• WHAT IS BEING ASKED
Look for the string "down" in every line, and copy each line that has it.

══════════

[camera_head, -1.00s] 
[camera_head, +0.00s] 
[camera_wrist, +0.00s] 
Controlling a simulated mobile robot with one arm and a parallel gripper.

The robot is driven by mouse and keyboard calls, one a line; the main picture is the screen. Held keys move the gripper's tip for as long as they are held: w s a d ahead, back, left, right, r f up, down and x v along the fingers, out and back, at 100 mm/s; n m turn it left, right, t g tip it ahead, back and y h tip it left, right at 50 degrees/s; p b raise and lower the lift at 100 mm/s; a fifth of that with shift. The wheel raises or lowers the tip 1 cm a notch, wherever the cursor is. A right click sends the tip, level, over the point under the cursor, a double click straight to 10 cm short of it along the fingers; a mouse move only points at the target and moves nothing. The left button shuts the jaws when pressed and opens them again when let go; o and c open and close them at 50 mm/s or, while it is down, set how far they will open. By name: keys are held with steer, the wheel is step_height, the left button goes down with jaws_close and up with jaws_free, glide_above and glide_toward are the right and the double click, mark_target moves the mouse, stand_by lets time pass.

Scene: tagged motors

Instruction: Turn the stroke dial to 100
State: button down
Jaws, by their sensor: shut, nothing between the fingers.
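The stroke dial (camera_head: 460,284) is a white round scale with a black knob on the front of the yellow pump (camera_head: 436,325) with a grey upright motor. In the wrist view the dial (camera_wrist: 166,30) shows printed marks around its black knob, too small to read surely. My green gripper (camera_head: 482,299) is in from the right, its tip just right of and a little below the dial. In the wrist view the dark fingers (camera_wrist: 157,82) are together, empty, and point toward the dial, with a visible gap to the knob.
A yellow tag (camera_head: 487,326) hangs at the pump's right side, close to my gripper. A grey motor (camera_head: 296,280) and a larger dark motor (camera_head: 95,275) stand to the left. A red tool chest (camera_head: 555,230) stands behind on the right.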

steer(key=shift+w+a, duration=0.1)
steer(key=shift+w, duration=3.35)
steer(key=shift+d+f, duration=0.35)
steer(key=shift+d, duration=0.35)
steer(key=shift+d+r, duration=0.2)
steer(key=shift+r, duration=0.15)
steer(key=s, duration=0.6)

══════════

• TASK ANSWER
The robot is driven by mouse and keyboard calls, one a line; the main picture is the screen. Held keys move the gripper's tip for as long as they are held: w s a d ahead, back, left, right, r f up, down and x v along the fingers, out and back, at 100 mm/s; n m turn it left, right, t g tip it ahead, back and y h tip it left, right at 50 degrees/s; p b raise and lower the lift at 100 mm/s; a fifth of that with shift. The wheel raises or lowers the tip 1 cm a notch, wherever the cursor is. A right click sends the tip, level, over the point under the cursor, a double click straight to 10 cm short of it along the fingers; a mouse move only points at the target and moves nothing. The left button shuts the jaws when pressed and opens them again when let go; o and c open and close them at 50 mm/s or, while it is down, set how far they will open. By name: keys are held with steer, the wheel is step_height, the left button goes down with jaws_close and up with jaws_free, glide_above and glide_toward are the right and the double click, mark_target moves the mouse, stand_by lets time pass.
State: button down

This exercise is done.